The grass was cool, but Eric’s sweatshirt kept him warm. As he looked up at the sky full of stars he felt happy for the first time since camp started. He was glad they weren’t allowed to talk. Eric could feel all the kids who were sharing the night’s adventure and it seemed more friendly, somehow, to be silent together.
Suddenly, Eric noticed a quick flash across the sky. A shooting star! Scientists called them meteors, but Eric preferred the name shooting star. Then there were a couple more and then several more. Eric didn’t want to blink; he didn’t want to miss any. He heard several kids gasp, “wow,” but they quickly became quiet again.
It lasted a couple hours. The meteors just kept coming. They flashed a bright streak of light and then disappeared, only to have several more appear. Eric felt like he was flying through space with them. His body felt connected to the earth, but his heart felt like it was with the shooting stars. He wasn’t sleepy at all, in fact, he felt wide awake and energized.

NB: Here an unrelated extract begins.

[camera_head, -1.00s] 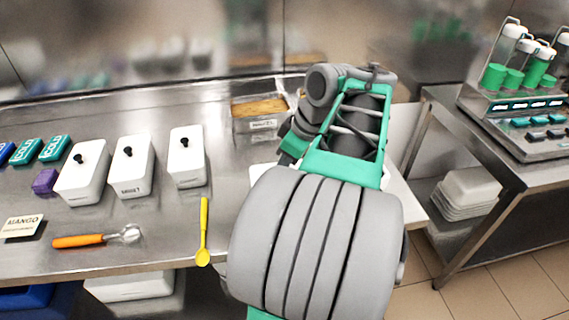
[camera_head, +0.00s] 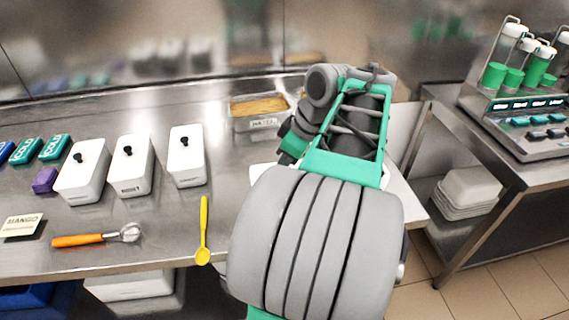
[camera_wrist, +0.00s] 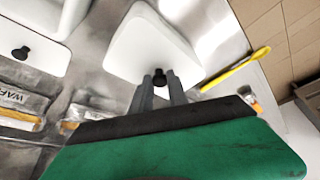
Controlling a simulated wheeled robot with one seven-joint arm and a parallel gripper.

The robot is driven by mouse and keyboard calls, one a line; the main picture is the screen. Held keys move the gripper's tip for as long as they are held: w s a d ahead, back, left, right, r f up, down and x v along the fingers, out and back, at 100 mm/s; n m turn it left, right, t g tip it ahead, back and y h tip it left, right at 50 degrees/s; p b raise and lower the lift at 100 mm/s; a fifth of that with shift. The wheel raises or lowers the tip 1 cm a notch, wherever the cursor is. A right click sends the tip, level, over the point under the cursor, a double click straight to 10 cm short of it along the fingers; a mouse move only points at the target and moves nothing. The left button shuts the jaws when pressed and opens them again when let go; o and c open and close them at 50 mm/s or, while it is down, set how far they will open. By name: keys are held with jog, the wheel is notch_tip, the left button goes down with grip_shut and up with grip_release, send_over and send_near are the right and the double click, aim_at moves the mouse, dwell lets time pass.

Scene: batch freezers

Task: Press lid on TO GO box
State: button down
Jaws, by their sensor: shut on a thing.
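In the wrist view, a white lid or box top (camera_wrist: 140,45) with a black knob (camera_wrist: 161,79) lies at my fingertips. My gripper (camera_wrist: 160,82) has one finger on each side of the knob and is shut on it. I cannot tell how the lid sits on a box below. In the head view my arm hides the gripper and what it holds. A white surface (camera_head: 262,173) shows partly behind my arm. No TO GO label is readable.
An orange-handled scoop (camera_head: 95,238), a purple block (camera_head: 45,181) and a labelled container (camera_head: 258,122) are nearby. A dispenser unit (camera_head: 520,120) stands at right.

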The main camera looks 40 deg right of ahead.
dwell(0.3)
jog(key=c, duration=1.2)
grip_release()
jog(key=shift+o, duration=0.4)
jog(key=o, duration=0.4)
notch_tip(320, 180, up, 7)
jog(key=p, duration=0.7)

Eric was aware of the awe and wonder of all the other kids and leaders there. It was as if all their bodies were connected through the earth and their hearts were all together in space with the stars, shining brilliant star shine. It didn’t matter who was in which cabin, or who was friends with whom. The busy activities of the day seemed like a dream, and the night and the stars were more important and more real.
The shooting stars gradually stopped and Silent Sam tapped Eric on the shoulder. He reluctantly got up with the other kids and walked toward the cabin behind Sam. He didn’t want to look down at the trail, he wanted to keep looking up to the stars forever. When they got back to the cabin, Sam silently directed them to get back into their bunks and Eric gazed out the window at the stars for a long time before he fell asleep, knowing tomorrow would be a better day.
1) Why do you think Silent Sam had that nickname?
2) Have you ever seen a shooting star?
3) Why did Eric think that tomorrow would be better? What was different?
4) Have you ever felt like Eric did when he watched the stars?
5) Would you like to share about when that happened?
6) When do you feel most connected to those around you?